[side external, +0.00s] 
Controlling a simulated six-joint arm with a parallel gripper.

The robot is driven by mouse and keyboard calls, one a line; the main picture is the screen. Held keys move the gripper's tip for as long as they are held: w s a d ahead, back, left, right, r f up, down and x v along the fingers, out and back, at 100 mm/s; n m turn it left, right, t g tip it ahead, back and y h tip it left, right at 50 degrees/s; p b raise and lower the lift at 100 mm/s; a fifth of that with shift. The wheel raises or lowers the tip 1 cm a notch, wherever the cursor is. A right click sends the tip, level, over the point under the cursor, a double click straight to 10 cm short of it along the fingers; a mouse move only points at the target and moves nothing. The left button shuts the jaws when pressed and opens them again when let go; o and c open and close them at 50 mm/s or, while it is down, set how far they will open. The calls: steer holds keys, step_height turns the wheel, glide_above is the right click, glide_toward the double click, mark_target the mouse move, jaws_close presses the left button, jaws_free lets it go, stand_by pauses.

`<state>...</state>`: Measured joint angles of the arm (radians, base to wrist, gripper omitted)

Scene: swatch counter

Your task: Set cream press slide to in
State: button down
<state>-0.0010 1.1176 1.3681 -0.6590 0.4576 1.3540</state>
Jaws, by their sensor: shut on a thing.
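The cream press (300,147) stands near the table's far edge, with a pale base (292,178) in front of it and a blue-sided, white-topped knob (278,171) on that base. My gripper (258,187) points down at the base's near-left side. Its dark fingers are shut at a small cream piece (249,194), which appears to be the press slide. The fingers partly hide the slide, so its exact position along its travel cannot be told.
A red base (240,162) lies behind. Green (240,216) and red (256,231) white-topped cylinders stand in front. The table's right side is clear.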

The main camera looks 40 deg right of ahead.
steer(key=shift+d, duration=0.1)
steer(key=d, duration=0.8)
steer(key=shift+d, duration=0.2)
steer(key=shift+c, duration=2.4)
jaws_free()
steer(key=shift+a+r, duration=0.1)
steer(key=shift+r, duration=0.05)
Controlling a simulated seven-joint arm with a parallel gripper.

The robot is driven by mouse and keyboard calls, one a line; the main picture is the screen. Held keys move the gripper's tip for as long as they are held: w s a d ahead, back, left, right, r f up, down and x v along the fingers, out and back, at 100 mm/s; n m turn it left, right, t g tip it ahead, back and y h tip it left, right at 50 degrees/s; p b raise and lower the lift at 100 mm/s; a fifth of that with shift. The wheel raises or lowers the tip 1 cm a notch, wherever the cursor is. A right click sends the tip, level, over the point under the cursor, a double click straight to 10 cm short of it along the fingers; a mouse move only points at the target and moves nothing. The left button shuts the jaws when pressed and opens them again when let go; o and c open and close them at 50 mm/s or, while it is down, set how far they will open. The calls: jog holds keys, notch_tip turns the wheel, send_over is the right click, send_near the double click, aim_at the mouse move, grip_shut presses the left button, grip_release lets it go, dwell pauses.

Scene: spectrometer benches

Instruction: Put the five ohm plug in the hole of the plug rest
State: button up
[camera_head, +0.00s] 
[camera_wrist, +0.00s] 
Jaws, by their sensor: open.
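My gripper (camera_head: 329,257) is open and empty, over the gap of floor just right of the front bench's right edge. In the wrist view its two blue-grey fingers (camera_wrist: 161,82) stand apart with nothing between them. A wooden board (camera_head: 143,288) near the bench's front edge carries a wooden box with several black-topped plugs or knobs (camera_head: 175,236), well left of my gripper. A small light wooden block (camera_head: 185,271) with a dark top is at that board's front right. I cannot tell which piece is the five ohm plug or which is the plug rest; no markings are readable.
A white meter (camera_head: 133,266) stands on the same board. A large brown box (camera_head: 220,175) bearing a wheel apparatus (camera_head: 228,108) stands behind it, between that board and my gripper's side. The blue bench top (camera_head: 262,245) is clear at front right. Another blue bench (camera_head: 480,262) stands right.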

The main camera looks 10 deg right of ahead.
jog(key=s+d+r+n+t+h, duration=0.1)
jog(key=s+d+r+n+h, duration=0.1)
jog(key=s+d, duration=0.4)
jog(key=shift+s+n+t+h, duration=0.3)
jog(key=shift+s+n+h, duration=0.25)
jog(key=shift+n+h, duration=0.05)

++++++

Requirement: In the records, locate each line holding the string "parallel" and copy it.

Finished exercise:
Controlling a simulated six-joint arm with a parallel gripper.
Controlling a simulated seven-joint arm with a parallel gripper.

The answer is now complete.